Given exercise: Write out the material again exactly, please, and omit the pictures.

Data provided:

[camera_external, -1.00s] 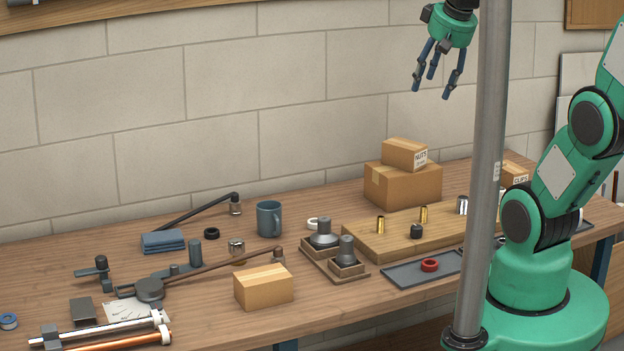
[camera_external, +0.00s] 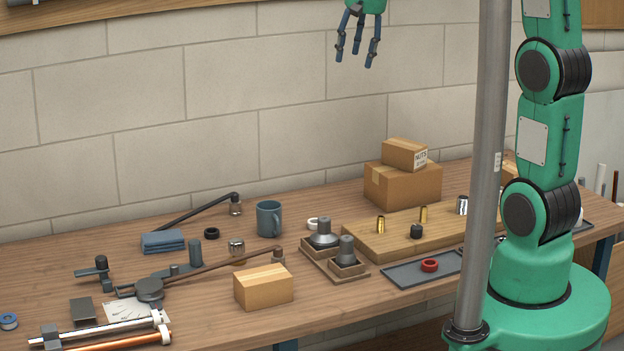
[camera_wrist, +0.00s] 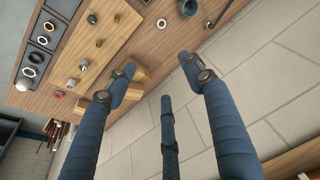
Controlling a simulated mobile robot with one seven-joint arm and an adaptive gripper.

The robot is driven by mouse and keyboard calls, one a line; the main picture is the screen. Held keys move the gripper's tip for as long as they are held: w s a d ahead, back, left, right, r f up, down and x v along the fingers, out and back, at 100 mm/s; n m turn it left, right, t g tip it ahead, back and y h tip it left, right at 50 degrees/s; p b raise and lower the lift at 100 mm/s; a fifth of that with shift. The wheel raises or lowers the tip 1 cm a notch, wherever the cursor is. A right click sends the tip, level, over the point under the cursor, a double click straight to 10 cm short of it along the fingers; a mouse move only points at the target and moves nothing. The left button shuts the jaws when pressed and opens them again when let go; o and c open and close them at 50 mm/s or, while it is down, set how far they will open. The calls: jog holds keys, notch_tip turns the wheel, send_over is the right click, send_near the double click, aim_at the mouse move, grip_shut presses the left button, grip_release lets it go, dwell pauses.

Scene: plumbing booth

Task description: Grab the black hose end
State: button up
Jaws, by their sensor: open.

Task solution:
[camera_external, -1.00s] 
[camera_external, +0.00s] 
[camera_wrist, +0.00s] 
Controlling a simulated mobile robot with one seven-joint arm and an adaptive gripper.

The robot is driven by mouse and keyboard calls, one a line; the main picture is the screen. Held keys move the gripper's tip for as long as they are held: w s a d ahead, back, left, right, r f up, down and x v along the fingers, out and back, at 100 mm/s; n m turn it left, right, t g tip it ahead, back and y h tip it left, right at 50 degrees/s; p b raise and lower the lift at 100 mm/s; a fifth of that with shift. The wheel raises or lowers the tip 1 cm a notch, wherever the cursor is. A right click sends the tip, level, over the point under the cursor, a double click straight to 10 cm short of it along the fingers; a mouse move only points at the target and moves nothing. The left button shuts the jaws when pressed and opens them again when let go; o and c open and close them at 50 mm/s or, while it is down, set how far they will open. The calls: jog holds keys, notch_tip turns the wheel, send_over is the right click, send_near the double click, aim_at the mouse move, grip_shut presses the left button, grip_release lets it go, dwell pauses.

Scene: plumbing booth

Task description: Grab the black hose end
State: button up
Jaws, by their sensor: open.

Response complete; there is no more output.